_Given instruction_
Transcribe, exactly as they appear, the line that contains "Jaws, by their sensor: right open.", the line that contains "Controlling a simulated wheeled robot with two", and every line in between, and nothing else.

_Task inputs_
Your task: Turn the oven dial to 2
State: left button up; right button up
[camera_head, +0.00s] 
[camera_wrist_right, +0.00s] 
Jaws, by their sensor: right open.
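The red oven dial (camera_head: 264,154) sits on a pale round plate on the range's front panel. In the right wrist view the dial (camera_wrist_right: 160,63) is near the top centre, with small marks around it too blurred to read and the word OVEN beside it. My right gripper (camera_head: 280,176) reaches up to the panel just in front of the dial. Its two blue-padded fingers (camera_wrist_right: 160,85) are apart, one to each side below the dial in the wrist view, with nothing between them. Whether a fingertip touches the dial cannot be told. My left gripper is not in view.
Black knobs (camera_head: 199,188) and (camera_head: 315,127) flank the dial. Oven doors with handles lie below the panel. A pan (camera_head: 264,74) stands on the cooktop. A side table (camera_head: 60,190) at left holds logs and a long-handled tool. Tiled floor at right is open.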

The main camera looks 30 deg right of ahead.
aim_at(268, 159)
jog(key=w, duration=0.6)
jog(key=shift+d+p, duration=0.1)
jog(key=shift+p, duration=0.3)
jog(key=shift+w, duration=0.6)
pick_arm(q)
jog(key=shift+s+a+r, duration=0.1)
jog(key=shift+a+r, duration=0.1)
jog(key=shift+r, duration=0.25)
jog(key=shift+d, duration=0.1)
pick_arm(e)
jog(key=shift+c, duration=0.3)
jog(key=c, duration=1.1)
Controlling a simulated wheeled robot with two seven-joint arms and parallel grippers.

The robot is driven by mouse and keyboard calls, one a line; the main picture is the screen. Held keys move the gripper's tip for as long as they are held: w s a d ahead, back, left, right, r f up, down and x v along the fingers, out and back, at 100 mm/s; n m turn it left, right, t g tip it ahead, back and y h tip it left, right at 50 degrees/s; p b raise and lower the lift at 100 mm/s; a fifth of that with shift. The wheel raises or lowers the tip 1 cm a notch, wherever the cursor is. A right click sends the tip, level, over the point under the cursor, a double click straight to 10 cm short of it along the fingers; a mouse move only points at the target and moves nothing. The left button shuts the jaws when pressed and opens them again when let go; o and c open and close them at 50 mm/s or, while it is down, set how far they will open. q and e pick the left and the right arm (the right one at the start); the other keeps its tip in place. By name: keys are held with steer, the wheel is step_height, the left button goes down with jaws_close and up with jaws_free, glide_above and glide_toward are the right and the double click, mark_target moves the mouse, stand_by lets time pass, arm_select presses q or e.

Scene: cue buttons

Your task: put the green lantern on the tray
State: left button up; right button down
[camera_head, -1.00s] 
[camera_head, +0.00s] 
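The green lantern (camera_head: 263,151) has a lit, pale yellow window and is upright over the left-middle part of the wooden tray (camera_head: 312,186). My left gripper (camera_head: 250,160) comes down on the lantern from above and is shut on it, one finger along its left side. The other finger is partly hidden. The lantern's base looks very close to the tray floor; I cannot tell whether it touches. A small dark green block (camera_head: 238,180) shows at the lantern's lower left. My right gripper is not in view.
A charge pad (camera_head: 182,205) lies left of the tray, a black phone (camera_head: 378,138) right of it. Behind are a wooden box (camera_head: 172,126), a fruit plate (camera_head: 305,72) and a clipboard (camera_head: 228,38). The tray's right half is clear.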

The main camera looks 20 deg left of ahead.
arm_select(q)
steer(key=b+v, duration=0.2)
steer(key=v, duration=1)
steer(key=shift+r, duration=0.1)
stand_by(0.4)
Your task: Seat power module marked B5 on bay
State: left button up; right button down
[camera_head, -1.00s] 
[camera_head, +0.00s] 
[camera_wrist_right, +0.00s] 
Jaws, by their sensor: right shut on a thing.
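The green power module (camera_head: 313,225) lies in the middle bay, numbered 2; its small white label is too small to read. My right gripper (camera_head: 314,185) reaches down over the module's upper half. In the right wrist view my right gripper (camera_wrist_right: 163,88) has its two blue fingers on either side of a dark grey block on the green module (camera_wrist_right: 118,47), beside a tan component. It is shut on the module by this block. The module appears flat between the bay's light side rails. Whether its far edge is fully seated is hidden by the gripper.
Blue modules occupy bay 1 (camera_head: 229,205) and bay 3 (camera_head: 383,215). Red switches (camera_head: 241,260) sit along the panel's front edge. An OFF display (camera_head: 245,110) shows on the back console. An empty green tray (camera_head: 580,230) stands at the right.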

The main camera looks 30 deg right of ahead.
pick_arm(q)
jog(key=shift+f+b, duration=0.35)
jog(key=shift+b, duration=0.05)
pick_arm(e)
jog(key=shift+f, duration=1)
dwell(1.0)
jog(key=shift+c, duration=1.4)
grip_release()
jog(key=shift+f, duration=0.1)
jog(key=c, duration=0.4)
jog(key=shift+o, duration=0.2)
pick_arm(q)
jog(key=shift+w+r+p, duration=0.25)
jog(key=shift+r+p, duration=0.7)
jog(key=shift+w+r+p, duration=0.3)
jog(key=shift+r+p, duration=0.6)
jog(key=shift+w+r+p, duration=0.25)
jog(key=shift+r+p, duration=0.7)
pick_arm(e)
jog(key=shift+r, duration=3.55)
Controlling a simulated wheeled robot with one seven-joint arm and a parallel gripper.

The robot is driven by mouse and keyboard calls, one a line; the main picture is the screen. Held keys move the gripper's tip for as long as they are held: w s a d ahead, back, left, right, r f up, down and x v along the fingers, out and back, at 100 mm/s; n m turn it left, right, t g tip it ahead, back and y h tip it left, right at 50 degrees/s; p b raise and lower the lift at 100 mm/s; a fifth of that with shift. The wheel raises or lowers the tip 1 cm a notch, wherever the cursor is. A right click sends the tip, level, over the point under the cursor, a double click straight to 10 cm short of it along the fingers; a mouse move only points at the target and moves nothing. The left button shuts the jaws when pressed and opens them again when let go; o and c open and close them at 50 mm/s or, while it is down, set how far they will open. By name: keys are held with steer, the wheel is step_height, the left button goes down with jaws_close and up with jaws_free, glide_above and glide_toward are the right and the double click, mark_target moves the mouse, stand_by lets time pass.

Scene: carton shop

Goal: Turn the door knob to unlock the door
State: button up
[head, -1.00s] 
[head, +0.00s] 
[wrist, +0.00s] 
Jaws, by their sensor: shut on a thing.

_Correct output_
Jaws, by their sensor: right open.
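The red oven dial (camera_head: 264,154) sits on a pale round plate on the range's front panel. In the right wrist view the dial (camera_wrist_right: 160,63) is near the top centre, with small marks around it too blurred to read and the word OVEN beside it. My right gripper (camera_head: 280,176) reaches up to the panel just in front of the dial. Its two blue-padded fingers (camera_wrist_right: 160,85) are apart, one to each side below the dial in the wrist view, with nothing between them. Whether a fingertip touches the dial cannot be told. My left gripper is not in view.
Black knobs (camera_head: 199,188) and (camera_head: 315,127) flank the dial. Oven doors with handles lie below the panel. A pan (camera_head: 264,74) stands on the cooktop. A side table (camera_head: 60,190) at left holds logs and a long-handled tool. Tiled floor at right is open.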

The main camera looks 30 deg right of ahead.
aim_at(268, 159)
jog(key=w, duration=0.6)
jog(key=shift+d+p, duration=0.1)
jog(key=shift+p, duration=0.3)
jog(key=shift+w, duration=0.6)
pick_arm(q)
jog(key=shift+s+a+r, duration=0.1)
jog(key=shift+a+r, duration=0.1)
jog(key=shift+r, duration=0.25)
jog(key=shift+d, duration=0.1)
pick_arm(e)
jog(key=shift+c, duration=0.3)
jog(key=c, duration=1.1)
Controlling a simulated wheeled robot with two seven-joint arms and parallel grippers.

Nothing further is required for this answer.